» WHAT TO DO
Determine the number of lines holding the word "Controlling"; answer with that number only.

» THE RECORDS
-- -- --

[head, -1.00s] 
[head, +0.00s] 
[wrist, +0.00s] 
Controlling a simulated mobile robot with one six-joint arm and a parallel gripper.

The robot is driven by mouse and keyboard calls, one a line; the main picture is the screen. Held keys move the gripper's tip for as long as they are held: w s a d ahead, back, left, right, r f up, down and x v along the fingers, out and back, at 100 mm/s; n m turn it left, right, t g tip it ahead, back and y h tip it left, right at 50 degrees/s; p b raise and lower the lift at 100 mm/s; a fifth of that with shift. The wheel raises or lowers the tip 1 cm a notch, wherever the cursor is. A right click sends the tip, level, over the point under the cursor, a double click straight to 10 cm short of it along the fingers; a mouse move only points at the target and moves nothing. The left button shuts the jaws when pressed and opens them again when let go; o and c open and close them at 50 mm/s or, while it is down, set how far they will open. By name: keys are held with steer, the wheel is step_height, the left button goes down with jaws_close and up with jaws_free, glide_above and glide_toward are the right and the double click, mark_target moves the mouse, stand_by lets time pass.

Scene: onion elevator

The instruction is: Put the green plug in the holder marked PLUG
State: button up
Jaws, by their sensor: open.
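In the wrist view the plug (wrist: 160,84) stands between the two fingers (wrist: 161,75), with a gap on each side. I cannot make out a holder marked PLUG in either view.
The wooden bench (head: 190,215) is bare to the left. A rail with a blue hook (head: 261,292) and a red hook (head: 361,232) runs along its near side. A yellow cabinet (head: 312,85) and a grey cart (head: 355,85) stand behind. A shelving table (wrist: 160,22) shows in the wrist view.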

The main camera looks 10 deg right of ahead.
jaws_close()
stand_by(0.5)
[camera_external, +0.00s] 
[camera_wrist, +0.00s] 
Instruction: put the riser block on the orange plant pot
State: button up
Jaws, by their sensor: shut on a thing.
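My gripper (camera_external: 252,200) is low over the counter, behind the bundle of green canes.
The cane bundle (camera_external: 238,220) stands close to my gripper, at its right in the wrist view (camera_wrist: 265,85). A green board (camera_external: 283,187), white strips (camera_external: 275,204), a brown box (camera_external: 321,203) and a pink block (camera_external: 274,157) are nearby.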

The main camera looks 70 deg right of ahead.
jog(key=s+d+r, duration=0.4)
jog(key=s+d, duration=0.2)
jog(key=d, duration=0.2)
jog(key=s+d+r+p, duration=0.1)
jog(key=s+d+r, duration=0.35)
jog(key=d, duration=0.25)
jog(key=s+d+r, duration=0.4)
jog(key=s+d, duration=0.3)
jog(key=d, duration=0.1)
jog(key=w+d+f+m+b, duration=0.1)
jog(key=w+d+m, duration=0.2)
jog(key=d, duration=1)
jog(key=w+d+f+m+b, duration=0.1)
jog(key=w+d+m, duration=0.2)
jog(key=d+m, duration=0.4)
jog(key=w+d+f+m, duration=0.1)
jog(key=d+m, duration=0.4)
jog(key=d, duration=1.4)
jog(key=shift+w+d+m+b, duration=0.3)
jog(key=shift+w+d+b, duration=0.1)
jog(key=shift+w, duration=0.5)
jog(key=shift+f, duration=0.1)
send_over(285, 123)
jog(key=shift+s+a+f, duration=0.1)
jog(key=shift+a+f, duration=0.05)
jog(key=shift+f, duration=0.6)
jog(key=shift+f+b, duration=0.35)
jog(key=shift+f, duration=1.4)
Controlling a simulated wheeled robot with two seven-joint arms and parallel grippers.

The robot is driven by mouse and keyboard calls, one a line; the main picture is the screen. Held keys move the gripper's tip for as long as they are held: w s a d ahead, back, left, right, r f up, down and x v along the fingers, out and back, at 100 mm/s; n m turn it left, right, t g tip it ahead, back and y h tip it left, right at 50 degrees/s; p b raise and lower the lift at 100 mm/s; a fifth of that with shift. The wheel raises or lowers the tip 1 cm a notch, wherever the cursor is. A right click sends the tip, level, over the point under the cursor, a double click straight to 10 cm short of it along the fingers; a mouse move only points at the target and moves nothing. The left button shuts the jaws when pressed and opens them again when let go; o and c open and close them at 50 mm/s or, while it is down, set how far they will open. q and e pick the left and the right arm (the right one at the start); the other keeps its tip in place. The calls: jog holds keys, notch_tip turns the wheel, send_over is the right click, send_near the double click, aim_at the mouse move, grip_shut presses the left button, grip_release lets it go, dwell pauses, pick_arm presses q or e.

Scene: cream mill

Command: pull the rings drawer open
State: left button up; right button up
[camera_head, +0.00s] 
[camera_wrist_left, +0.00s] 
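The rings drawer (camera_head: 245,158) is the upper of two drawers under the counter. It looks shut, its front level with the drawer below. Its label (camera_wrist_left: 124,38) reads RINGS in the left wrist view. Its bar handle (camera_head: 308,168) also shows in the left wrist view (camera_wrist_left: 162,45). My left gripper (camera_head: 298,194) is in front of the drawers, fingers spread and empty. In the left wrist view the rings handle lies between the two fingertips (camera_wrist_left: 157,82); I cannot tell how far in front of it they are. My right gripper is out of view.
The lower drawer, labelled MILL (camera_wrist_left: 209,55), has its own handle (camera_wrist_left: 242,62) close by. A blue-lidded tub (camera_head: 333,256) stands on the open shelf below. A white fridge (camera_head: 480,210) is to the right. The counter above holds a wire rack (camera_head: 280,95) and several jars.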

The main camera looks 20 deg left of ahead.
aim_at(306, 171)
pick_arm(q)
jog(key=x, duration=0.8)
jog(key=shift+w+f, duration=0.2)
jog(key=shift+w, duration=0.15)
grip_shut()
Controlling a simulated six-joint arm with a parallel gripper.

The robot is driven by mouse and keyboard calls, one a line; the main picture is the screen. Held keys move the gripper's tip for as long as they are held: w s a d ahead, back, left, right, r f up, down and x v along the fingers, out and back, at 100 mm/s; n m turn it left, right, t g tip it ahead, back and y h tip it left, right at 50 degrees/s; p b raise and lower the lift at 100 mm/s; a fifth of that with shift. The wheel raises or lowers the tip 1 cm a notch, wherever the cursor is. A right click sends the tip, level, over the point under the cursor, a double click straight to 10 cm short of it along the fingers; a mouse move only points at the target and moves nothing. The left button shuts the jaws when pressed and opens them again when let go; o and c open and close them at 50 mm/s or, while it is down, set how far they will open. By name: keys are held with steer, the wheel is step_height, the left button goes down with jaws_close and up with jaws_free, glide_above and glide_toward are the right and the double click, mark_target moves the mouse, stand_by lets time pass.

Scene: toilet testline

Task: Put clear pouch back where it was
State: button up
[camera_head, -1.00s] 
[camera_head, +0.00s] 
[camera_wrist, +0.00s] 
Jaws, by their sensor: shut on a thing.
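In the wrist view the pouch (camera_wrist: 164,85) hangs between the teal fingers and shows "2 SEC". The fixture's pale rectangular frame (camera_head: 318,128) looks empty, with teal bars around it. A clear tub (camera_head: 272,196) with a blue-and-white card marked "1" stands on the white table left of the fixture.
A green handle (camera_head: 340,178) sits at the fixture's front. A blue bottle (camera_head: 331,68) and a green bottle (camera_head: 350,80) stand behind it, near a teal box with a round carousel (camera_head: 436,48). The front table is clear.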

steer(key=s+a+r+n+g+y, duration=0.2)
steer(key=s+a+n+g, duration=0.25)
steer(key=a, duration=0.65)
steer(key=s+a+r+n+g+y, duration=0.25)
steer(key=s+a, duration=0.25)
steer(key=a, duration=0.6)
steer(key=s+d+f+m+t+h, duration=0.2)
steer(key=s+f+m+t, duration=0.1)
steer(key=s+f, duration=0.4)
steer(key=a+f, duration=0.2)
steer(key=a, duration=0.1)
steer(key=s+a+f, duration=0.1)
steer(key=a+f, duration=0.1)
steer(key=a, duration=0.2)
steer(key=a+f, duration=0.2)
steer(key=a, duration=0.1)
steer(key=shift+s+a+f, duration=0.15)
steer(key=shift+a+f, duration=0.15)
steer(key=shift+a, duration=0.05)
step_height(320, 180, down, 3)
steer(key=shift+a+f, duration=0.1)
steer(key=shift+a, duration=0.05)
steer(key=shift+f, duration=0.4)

-- -- --

» OUTPUT OF THE EXERCISE
3